▸ **REQUIRED TASK**
Scan the data. Collect each line that contains the word "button".

[start of COLLECTED DATA]

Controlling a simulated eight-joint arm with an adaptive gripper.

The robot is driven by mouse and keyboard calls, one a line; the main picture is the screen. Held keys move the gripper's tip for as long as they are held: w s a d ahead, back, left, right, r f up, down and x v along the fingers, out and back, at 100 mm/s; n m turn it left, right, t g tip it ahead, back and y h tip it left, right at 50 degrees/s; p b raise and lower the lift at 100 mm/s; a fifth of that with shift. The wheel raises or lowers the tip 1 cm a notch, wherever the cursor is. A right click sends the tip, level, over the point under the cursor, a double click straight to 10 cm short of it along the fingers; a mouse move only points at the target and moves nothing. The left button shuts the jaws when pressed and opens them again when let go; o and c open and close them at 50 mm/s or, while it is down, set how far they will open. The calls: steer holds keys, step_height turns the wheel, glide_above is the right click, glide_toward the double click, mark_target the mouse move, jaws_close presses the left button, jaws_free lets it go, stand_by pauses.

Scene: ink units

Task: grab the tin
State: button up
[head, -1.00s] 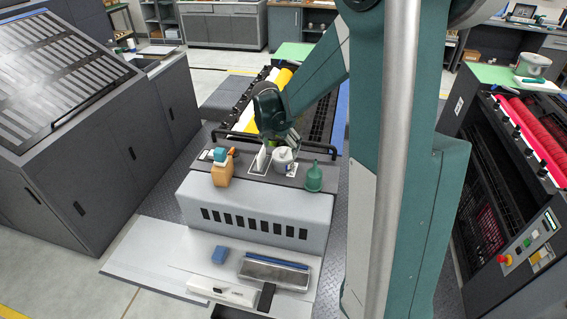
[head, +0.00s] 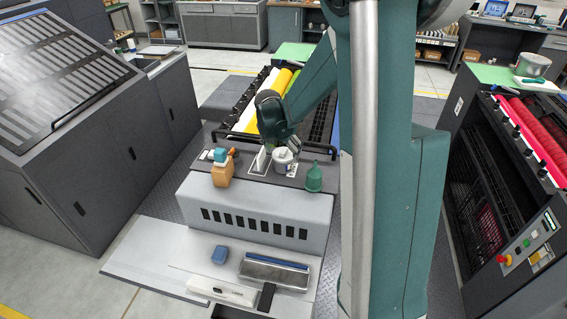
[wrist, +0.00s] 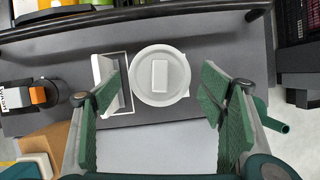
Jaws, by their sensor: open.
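The tin (head: 282,165) is a round white tub with a lid, upright on the dark grey top of the press. In the wrist view the tin (wrist: 160,75) shows from above with a pale rectangle on its lid. My gripper (wrist: 158,95) is open and empty, its green pads on either side of the tin in the picture. I see no contact with it. In the head view my gripper (head: 284,146) is just above and behind the tin; its fingertips are partly hidden.
A white upright holder (wrist: 110,85) stands close left of the tin, near my left finger. A green funnel-like item (head: 314,178) is to its right. A black bar (wrist: 150,22) runs behind.

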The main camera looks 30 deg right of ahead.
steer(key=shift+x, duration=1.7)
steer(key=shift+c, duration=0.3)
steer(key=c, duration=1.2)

[end of COLLECTED DATA]

▸ **SOLUTION**
The robot is driven by mouse and keyboard calls, one a line; the main picture is the screen. Held keys move the gripper's tip for as long as they are held: w s a d ahead, back, left, right, r f up, down and x v along the fingers, out and back, at 100 mm/s; n m turn it left, right, t g tip it ahead, back and y h tip it left, right at 50 degrees/s; p b raise and lower the lift at 100 mm/s; a fifth of that with shift. The wheel raises or lowers the tip 1 cm a notch, wherever the cursor is. A right click sends the tip, level, over the point under the cursor, a double click straight to 10 cm short of it along the fingers; a mouse move only points at the target and moves nothing. The left button shuts the jaws when pressed and opens them again when let go; o and c open and close them at 50 mm/s or, while it is down, set how far they will open. The calls: steer holds keys, step_height turns the wheel, glide_above is the right click, glide_toward the double click, mark_target the mouse move, jaws_close presses the left button, jaws_free lets it go, stand_by pauses.
State: button up

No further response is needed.